Reviewed by Colin Jacobson (February 10, 2020)
Movies don’t get more “high concept” than 1989’s Weekend at Bernie’s, a comedy with one of the goofiest plots ever. 20-something pals Richard Parker (Jonathan Silverman) and Larry Wilson (Andrew McCarthy) work together at the same insurance company.
During their duties, they discover signs of embezzlement. They report these actions to their supervisor, Bernie Lomax (Terry Kiser).
Bernie claims to feel delighted by this information, and he invites Richard and Larry to party with him at his deluxe beach house. However, Bernie himself committed the fraud, and he arranges for a hitman to take out Richard and Larry.
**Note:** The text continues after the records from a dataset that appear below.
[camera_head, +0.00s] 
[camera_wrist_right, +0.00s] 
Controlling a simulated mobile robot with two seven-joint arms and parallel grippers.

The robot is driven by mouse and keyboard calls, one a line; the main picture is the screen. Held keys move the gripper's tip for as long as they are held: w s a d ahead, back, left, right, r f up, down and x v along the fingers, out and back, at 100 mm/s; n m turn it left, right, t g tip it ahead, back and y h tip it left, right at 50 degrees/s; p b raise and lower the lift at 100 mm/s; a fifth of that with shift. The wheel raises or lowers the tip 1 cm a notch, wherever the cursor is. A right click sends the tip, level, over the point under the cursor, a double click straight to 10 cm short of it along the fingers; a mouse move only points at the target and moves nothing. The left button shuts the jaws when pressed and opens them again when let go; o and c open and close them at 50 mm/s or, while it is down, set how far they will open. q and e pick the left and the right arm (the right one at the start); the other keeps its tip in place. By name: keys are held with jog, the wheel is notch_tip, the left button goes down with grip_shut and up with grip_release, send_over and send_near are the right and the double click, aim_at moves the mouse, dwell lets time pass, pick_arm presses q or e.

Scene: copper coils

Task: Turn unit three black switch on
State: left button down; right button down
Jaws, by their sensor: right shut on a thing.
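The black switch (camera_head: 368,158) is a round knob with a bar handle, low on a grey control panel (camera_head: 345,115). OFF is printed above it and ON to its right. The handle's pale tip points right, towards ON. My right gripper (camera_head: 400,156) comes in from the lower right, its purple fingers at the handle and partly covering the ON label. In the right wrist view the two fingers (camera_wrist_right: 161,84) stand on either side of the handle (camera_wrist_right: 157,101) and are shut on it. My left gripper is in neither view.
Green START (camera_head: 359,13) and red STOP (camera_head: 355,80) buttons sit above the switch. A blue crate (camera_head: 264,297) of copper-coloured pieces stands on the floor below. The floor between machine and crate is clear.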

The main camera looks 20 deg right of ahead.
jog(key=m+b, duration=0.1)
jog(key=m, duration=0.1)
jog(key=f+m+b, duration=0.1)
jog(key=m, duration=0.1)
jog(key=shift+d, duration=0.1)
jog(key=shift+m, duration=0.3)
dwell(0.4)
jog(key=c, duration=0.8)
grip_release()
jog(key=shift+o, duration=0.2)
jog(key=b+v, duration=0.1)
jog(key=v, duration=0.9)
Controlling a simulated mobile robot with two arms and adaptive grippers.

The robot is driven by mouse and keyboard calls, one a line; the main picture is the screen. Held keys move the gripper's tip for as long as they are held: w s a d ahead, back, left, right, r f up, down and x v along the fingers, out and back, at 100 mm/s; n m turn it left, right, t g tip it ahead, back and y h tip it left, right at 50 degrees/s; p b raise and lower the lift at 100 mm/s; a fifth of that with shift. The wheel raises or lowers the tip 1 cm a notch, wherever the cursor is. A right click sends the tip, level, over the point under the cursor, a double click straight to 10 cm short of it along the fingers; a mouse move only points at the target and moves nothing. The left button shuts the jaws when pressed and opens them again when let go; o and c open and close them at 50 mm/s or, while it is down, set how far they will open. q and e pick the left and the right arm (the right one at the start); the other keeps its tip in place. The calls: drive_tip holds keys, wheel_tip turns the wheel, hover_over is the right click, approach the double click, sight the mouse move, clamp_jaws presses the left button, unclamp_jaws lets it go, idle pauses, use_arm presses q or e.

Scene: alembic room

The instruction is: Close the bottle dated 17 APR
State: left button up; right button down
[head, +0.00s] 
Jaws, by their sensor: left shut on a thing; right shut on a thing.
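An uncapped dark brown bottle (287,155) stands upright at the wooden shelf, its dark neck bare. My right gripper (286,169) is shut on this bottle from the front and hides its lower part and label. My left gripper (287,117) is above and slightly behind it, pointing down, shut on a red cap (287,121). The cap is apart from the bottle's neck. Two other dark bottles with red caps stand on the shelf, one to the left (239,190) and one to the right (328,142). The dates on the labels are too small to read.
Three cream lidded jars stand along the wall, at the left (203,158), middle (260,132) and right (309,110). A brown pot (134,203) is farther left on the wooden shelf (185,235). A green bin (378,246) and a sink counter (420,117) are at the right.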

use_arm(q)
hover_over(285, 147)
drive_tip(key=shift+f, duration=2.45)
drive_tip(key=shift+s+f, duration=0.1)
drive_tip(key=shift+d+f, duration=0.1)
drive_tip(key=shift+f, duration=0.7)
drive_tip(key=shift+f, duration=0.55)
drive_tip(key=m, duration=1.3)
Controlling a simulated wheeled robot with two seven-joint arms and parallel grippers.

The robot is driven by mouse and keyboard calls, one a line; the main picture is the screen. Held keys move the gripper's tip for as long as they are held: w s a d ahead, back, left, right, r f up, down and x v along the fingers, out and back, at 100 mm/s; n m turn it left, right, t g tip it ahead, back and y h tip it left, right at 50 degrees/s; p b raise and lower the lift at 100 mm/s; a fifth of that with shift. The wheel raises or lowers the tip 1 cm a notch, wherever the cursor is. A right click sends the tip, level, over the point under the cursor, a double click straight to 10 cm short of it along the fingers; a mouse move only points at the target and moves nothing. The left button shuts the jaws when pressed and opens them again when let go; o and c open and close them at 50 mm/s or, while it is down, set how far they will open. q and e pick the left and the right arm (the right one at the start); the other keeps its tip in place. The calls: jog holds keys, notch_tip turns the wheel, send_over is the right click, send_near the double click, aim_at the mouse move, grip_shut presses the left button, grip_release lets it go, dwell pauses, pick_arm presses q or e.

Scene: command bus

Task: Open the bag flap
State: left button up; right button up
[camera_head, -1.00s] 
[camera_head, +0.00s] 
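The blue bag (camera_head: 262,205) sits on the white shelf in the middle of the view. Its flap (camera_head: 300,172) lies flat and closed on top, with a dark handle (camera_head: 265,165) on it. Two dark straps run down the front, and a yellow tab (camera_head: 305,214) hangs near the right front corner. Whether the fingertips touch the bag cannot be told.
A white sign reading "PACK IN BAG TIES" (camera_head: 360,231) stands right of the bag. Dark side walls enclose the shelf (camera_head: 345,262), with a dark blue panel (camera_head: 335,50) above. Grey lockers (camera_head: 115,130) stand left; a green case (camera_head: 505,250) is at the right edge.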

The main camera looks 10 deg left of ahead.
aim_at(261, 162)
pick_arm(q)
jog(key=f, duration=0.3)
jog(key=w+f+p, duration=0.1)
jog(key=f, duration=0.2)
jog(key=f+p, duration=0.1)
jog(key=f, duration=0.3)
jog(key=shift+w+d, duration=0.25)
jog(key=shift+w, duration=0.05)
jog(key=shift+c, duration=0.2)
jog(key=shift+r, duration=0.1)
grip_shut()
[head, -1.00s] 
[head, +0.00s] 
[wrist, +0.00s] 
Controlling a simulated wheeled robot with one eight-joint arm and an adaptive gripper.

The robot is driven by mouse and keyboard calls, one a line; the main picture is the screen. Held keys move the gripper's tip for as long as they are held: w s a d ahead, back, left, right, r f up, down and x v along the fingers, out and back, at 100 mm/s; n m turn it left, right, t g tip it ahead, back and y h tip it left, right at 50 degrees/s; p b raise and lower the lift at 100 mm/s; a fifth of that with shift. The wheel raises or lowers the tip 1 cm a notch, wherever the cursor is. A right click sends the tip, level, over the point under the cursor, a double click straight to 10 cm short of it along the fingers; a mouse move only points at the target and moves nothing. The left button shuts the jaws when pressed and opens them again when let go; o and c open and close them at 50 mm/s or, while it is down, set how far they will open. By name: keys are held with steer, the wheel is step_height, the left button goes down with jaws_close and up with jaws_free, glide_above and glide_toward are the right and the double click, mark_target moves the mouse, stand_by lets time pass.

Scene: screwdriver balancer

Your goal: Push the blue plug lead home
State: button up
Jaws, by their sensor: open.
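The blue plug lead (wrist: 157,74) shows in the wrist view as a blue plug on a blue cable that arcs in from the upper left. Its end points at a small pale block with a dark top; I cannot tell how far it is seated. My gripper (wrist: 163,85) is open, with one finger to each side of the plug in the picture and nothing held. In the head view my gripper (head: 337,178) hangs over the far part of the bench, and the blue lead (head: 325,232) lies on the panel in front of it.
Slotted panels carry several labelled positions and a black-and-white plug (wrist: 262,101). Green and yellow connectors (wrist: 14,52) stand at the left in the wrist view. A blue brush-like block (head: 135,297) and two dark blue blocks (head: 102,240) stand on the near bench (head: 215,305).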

Unfortunately for Bernie, crime boss Vito (Louis Giambalvo) has him assassinated instead, and the guys discover this when they arrive. Desperate to stay alive, they use Bernie’s corpse as a puppet to fool the hitman until they can find a way out of this predicament.
One of my friends loves Weekend - a lot. She alludes to it constantly and regards it as a cinematic classic.
Before I got this Blu-ray, I don’t believe I’d seen Weekend since its theatrical run in 1989. I maintain no memories of this experience, so 30-plus years later, I gave it another shot.
My friend is an idiot.
At its heart, Weekend wants to bring an update on the Some Like It Hot model. In both, two hapless pals go to extreme measures to avoid their demise at the hands of mobsters.
Thus end the positive comparisons. Hot exists as a comedic classic, whereas Weekend brings nothing more than cheap, stupid stabs at humor.
Who thought Silverman and McCarthy would create a good comedic team? Neither shows flair for the material, as they just yell and jump and mug for the camera.
None of this works. Silverman and McCarthy may have talent as actors, but as funnymen, they display zero skill or touch.
Not that Lemmon and Curtis – or whatever comic duo you want – could save this inane film. I don’t fault Weekend for the sheer stupidity of its premise – sure, it requires the demolition of disbelief, but I could deal with that.
However, some form of wit and cleverness would go a long way toward redemption. We find literally nothing funny or charming or fresh here, as Weekend substitutes lame jokes and cheap slapstick for actual humor.
Then there’s the utterly tacked on romantic subplot between Richard and Gwen (Catherine Mary Stewart). These moments exist to fill space, as they bring nothing else to the story.
Weekend barely attempts a plot. Instead, it seems ambling and unfocused, as it takes long forays into useless tangents.
Weekend earned a decent audience back in 1989. I can’t figure out why, as it provides an utterly unfunny and idiotic comedy.